==== Data for the task
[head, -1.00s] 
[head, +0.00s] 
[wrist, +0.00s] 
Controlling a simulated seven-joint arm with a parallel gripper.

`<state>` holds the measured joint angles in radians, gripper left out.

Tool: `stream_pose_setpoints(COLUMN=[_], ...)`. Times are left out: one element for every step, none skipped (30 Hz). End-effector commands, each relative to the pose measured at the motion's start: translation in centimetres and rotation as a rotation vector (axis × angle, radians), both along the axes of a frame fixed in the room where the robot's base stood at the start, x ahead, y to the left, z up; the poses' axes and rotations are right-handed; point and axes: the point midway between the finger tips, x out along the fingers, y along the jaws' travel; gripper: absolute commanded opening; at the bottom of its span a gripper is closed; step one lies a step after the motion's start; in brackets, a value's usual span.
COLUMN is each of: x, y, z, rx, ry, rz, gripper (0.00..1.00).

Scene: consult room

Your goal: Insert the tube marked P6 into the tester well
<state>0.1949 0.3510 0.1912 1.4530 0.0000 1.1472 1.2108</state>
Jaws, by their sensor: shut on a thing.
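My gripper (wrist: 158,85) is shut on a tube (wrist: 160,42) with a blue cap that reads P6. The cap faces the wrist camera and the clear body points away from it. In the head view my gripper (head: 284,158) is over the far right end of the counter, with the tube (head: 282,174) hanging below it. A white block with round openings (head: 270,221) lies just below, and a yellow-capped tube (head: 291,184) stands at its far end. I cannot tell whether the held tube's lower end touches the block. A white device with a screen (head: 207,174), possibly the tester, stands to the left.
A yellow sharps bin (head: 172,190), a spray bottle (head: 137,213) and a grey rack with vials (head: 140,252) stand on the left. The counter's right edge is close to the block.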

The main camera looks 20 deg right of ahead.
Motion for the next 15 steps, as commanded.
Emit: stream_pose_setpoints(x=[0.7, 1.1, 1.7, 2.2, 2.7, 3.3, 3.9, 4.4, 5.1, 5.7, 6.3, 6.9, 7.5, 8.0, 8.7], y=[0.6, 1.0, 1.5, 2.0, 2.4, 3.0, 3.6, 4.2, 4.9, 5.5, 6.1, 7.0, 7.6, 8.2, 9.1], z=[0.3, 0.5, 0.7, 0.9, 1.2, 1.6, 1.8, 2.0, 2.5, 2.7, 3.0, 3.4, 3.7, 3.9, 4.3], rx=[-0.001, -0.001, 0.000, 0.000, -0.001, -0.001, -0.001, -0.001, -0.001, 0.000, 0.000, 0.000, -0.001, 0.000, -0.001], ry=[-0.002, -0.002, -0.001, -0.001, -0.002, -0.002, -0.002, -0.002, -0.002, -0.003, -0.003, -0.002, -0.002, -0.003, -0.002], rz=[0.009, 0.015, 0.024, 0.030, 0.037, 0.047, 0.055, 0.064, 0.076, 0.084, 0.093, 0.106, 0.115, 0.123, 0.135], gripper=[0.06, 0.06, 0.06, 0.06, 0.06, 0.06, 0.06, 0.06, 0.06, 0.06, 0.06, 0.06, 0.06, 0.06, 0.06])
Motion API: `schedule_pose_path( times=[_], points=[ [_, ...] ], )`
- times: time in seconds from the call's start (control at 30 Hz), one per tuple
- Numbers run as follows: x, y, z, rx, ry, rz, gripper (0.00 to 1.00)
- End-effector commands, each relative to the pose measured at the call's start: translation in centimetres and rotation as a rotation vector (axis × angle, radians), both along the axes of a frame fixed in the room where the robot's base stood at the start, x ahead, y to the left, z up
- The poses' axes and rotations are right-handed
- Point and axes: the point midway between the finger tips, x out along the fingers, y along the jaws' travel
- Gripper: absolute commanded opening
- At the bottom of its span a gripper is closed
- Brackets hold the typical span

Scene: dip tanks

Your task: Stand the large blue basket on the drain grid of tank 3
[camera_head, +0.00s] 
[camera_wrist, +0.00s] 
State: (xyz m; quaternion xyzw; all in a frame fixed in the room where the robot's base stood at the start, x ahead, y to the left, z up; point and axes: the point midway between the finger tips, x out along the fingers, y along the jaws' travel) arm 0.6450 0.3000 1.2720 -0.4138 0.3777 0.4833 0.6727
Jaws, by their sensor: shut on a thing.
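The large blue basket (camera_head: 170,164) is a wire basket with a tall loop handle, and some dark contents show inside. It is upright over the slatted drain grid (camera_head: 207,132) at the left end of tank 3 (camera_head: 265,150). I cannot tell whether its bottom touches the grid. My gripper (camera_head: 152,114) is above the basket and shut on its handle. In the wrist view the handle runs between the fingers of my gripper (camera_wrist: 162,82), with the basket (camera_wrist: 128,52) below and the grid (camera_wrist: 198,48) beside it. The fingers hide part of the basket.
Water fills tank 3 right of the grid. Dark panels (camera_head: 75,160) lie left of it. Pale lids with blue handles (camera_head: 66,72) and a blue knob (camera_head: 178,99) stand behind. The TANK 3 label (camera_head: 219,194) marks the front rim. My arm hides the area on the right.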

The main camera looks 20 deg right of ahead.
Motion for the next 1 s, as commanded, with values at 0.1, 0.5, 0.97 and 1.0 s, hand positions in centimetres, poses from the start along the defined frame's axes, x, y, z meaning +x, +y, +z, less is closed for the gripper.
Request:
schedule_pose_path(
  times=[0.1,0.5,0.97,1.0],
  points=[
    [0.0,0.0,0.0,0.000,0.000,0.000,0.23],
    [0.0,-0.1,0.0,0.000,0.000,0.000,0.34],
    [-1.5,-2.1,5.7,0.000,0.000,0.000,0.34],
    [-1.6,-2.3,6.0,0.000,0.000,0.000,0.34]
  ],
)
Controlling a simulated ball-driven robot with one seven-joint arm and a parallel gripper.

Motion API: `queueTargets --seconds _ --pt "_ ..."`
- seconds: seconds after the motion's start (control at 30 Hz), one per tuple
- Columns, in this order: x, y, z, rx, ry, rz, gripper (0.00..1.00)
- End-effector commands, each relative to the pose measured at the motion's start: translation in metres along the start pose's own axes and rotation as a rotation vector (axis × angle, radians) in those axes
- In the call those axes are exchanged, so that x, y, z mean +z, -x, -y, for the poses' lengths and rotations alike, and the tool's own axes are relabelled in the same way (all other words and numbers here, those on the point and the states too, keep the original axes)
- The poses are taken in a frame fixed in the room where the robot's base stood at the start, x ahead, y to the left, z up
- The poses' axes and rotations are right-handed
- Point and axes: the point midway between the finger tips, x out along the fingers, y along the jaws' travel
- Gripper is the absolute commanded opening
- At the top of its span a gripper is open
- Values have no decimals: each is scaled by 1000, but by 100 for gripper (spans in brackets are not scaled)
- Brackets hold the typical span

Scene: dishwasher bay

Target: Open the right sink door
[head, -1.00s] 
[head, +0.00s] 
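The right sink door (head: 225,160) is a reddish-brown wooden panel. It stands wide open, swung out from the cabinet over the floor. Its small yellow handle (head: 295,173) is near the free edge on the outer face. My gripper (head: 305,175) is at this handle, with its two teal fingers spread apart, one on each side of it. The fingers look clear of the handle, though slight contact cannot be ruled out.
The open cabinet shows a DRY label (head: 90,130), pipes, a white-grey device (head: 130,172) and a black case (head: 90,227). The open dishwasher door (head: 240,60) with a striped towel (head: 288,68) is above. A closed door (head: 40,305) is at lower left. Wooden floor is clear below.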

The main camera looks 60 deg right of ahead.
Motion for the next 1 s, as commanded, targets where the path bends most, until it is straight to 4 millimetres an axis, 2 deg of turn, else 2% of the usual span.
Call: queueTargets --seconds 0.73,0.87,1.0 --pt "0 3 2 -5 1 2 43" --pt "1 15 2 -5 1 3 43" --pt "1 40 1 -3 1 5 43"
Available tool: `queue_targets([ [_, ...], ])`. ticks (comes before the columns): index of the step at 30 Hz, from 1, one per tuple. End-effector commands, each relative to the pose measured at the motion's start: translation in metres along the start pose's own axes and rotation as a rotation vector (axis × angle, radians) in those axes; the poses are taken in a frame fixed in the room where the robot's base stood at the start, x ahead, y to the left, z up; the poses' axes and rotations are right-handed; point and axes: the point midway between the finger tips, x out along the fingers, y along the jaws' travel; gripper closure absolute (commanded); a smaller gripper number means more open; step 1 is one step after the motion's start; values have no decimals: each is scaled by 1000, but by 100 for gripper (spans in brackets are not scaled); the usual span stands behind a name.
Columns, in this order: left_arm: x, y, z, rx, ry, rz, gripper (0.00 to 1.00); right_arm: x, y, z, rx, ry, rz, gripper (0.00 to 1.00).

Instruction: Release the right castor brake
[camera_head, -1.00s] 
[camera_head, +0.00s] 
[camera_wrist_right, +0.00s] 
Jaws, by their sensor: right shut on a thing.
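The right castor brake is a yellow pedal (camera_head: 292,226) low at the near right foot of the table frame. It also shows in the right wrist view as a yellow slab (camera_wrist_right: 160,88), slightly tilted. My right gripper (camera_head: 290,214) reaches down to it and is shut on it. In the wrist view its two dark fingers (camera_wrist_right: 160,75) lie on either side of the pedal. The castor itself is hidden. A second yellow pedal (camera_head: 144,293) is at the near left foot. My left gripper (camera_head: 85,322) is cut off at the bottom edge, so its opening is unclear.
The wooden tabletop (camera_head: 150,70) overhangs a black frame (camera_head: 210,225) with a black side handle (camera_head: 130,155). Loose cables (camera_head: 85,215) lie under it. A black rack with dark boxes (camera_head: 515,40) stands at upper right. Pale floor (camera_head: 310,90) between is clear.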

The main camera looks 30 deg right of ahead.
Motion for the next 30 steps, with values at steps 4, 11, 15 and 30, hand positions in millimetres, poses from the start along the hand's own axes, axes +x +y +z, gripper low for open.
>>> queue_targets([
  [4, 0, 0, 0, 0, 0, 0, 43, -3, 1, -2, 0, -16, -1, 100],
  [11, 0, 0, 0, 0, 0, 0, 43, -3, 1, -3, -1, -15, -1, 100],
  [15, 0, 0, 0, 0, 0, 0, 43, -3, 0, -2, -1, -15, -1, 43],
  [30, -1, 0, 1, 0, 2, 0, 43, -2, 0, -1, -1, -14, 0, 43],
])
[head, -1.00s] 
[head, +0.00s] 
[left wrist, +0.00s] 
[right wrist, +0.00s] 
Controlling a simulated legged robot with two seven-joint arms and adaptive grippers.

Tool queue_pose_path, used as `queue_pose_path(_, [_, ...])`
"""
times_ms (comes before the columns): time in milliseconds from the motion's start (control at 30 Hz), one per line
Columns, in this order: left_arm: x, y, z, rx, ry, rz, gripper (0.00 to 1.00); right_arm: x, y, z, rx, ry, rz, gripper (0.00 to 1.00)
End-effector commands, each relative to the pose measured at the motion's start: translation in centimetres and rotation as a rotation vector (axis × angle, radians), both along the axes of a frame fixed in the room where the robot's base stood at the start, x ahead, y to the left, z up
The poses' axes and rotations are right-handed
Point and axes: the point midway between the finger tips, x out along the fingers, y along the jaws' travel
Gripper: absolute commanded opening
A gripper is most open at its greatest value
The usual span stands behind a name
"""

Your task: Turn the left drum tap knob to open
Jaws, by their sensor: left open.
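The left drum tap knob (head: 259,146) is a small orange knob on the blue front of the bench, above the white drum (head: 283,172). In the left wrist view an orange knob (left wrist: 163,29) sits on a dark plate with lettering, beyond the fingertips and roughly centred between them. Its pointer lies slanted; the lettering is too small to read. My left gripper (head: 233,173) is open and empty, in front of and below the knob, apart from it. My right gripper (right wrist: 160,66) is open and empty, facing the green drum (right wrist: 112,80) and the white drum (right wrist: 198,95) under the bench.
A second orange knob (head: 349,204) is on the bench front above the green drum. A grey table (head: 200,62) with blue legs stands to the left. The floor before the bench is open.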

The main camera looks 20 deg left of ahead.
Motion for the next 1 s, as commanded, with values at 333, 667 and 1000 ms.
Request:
========
What you need to do:
In the listing above, how many lines hold the word "parallel"? Give the number and nothing more.

Problem solution:
2